It would not be a direct benefit, but things like the process involved, if any software optimizations were made to make it process faster, etc. could be. This is also a learning experience for the people involved, who will undoubtedly go on to work on less 'trivial' tasks in the future.
posted by abbiecodes at 11:17 AM on March 22, 2015 [1 favorite]

For perspective, the servers being requested to run these calculations are somewhere within a factor of 2-4 of the "OpenConnect" boxes that Netflix would like to locate at ISPs to improve video streaming. The "I/O optimized appliance" has about half the ram, 3/8 the number of cores, and of course ample disk space.
posted by jepler at 11:22 AM on March 22, 2015

I've always been sure the day will come when all the possibilities will be sorted, the 'best' move for any given situation. When I hear stories like this I hope the game will hold out a little longer - another few more years before optimized AI can defeat even the highest ranked pros. The online bots are getting better and better. It's definitely an Everest type goal that a lot of very smart people all over the world want to reach, a labor of love. As a player I'm just happy to plink my moves out one by one on a board that has more than enough choices to make for one lifetime.
posted by damo at 11:24 AM on March 22, 2015

I totally suck at go. Love the idea and concept, but I just don't have the patience :( But whenever I hear about shit like this, it amazes me.

Interestingly, I note the author's say that doing a retrograde analysis like this for chess is unobtainable? Is that due to the complexity of the moves and possible variants? So while you can place any piece anywhere on the board in go, that makes it hard for a player to analyze, but in chess, because the pieces are so constrained in what ways they may move, the sheer size of the problem space is expanded due to the limitations placed on possible movements, such that determining if a move is legal is amplified that much more compared to a willy nilly ("if a spot is open, plop it down")...

Is that a correct reading? Am I making sense/
posted by symbioid at 11:35 AM on March 22, 2015

And yeah - I think focusing on what certain resources can be better spent towards is a fine question in some cases, but I have concern about such lines of thinking. It's the sort of thinking that leads to reactionary statements from politicians that question the utility of something like "fruit fly research"
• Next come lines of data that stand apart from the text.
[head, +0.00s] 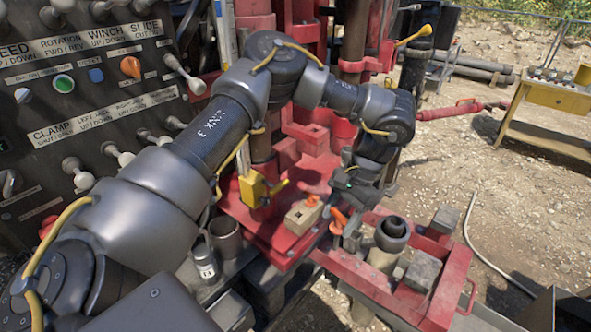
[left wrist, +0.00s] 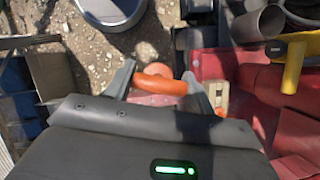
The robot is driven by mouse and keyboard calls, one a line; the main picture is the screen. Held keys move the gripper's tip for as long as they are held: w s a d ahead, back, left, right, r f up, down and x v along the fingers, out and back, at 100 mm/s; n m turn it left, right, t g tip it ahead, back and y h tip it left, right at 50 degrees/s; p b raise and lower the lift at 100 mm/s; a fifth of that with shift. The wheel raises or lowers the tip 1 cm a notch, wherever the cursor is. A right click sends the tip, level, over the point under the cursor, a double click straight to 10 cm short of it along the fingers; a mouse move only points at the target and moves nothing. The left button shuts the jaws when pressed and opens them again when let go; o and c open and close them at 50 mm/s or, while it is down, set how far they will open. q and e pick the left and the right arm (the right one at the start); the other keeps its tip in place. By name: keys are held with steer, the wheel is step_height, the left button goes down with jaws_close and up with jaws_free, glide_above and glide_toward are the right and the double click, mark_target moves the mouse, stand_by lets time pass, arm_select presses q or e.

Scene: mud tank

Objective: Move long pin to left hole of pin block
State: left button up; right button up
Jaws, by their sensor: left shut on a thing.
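My left gripper (head: 347,219) comes down from above, just right of the pin block, and is shut on the orange handle of the long pin (head: 337,217). In the left wrist view the orange handle (left wrist: 160,86) lies across between the two grey fingers. The pin's shank and lower end are hidden. The tan pin block (head: 299,219) sits on the red plate, with a dark hole showing in its left part. Another orange-handled pin (head: 312,201) stands at its right side. The block shows partly in the left wrist view (left wrist: 218,92). My right gripper is out of view.
A red frame (head: 440,308) holding a dark pipe end (head: 392,232) lies close to the right of my gripper. A yellow-handled part (head: 253,189) stands behind the block. The lever control panel (head: 95,90) is at the left. Open gravel lies farther right.

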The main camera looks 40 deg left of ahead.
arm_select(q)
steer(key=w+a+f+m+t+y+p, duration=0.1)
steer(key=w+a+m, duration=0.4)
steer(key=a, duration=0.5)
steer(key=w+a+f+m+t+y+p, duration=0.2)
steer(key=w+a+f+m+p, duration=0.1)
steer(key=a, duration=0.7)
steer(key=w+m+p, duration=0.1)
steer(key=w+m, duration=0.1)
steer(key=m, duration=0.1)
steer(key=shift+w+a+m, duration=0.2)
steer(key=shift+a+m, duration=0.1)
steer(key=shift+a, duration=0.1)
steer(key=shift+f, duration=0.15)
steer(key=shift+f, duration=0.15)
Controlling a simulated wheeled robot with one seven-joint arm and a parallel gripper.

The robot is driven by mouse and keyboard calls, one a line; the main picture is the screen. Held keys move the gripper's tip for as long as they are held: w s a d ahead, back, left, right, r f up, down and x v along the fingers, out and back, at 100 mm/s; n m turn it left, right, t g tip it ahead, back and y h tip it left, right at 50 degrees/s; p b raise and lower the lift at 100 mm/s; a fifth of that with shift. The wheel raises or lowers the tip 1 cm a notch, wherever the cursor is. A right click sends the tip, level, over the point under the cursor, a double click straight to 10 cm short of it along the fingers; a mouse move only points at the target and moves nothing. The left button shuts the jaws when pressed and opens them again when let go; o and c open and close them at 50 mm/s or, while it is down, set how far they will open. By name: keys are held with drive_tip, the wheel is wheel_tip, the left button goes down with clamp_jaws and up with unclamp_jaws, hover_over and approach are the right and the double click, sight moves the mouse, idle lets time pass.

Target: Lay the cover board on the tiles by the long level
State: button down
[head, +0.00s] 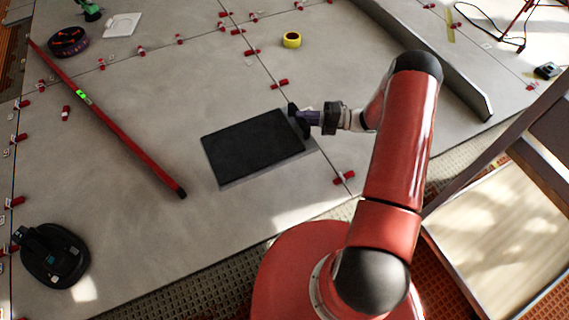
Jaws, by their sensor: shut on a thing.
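The cover board is a dark, flat rectangle (252,148) at the middle of the head view, over the large grey tiles (130,215). My gripper (298,118) is shut on its upper right edge. A thin shadow shows along the board's lower edge; I cannot tell whether it touches the tiles. The long level is a red bar (130,145) with a bright green vial, lying diagonally on the tiles left of the board, with clear tile between them. My fingertips are partly hidden by the gripper body.
Red levelling clips (343,178) stand along the tile joints. A black suction lifter (50,256) sits at the lower left. A yellow tape roll (291,40) and a dark round reel (68,41) lie farther back. A long grey upright piece (445,75) is behind my arm.

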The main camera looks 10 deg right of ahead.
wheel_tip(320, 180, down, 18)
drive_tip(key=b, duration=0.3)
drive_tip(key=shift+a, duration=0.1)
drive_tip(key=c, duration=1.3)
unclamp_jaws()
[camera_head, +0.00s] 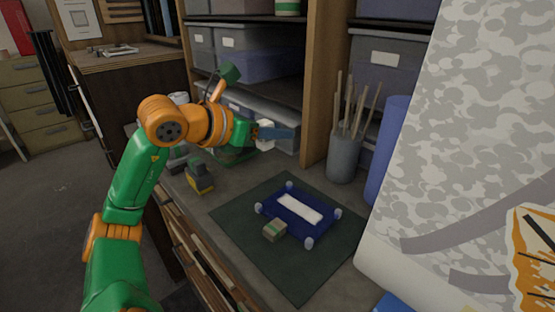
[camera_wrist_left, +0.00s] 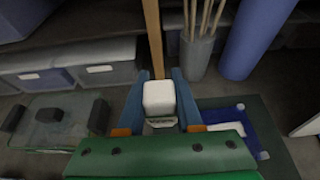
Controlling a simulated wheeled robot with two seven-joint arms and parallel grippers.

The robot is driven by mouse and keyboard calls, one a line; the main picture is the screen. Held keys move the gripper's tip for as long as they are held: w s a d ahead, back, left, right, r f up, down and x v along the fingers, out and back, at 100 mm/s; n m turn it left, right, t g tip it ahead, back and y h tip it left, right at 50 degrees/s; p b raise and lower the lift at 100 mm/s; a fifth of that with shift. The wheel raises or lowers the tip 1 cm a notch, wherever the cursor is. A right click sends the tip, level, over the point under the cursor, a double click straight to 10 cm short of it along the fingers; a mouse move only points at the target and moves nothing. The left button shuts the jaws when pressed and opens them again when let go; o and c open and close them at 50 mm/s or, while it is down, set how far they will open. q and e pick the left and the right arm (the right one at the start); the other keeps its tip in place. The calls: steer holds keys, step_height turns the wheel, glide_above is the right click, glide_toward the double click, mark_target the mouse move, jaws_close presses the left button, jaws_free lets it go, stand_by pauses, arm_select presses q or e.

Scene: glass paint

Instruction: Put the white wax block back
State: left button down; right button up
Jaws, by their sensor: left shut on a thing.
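My left gripper (camera_head: 280,133) is in the air above the bench, near the shelf's grey bins. In the left wrist view the white wax block (camera_wrist_left: 158,97) sits between the two blue fingers of my left gripper (camera_wrist_left: 160,82), which are shut on it. In the head view only a small white part of the block (camera_head: 264,136) shows beside the fingers. A green tray (camera_head: 232,157) lies on the bench below the gripper, partly hidden by the arm. In the left wrist view this tray (camera_wrist_left: 75,128) holds dark blocks. My right gripper is not in view.
A dark green mat (camera_head: 240,215) carries a blue frame (camera_head: 277,211) with a white strip and clear corner pegs. A small tan and green block (camera_head: 274,230) sits at its front edge. A grey pot (camera_head: 343,158) of brushes and a blue roll (camera_head: 388,150) stand behind.

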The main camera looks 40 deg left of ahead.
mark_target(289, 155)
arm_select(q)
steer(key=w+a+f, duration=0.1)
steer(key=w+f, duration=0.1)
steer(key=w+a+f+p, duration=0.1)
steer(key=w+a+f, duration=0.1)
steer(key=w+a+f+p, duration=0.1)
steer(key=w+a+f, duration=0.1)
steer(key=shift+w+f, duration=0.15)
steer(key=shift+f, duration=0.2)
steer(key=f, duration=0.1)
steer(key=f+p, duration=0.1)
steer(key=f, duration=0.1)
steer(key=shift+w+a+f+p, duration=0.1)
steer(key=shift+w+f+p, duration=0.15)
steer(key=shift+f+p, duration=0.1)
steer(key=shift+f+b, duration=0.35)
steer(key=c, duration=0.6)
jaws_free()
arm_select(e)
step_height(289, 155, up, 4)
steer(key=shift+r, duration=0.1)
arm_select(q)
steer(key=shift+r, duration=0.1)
Or, for example, Lamar Smith's statement “Our efforts will continue until NSF agrees to only award grants that are in the national interest...”

The power of knowledge and information comes from unexpected consequences. The amazing ability of information to percolate beyond the original goals of the researchers into new and potentially radical solutions to problems, new products, new algorithms, etc... Limiting oneself to "research with a practical application for reason x" means we waste new avenues of research that may arise from interesting results gained from seemingly trivial tasks. So many forms of knowledge and research seem trivial or unusable in the day-to-day running of things, but yet, all of this stuff is what brings us new and exciting information about the world we inhabit. And it is the new information that eventually allows us just a little bit better understanding how the universe works, and in turn how we can use that to our species advantage. (Or, depending on your paranoia - Government/National, or Corporate advantage).
posted by symbioid at 11:46 AM on March 22, 2015 [4 favorites]

@symbioid yes. Pretty much exactly that.
Eventually, I assume it can be figured out, as the number of turns increases, the number gets exponentially bigger. https://chessprogramming.wikispaces.com/Perft+Results
posted by abbiecodes at 11:48 AM on March 22, 2015 [1 favorite]

Also - I mean, I've no doubt these machines are very powerful, but they still seem like your typical server platforms? These aren't necessarily "supercomputers" they've got, are they?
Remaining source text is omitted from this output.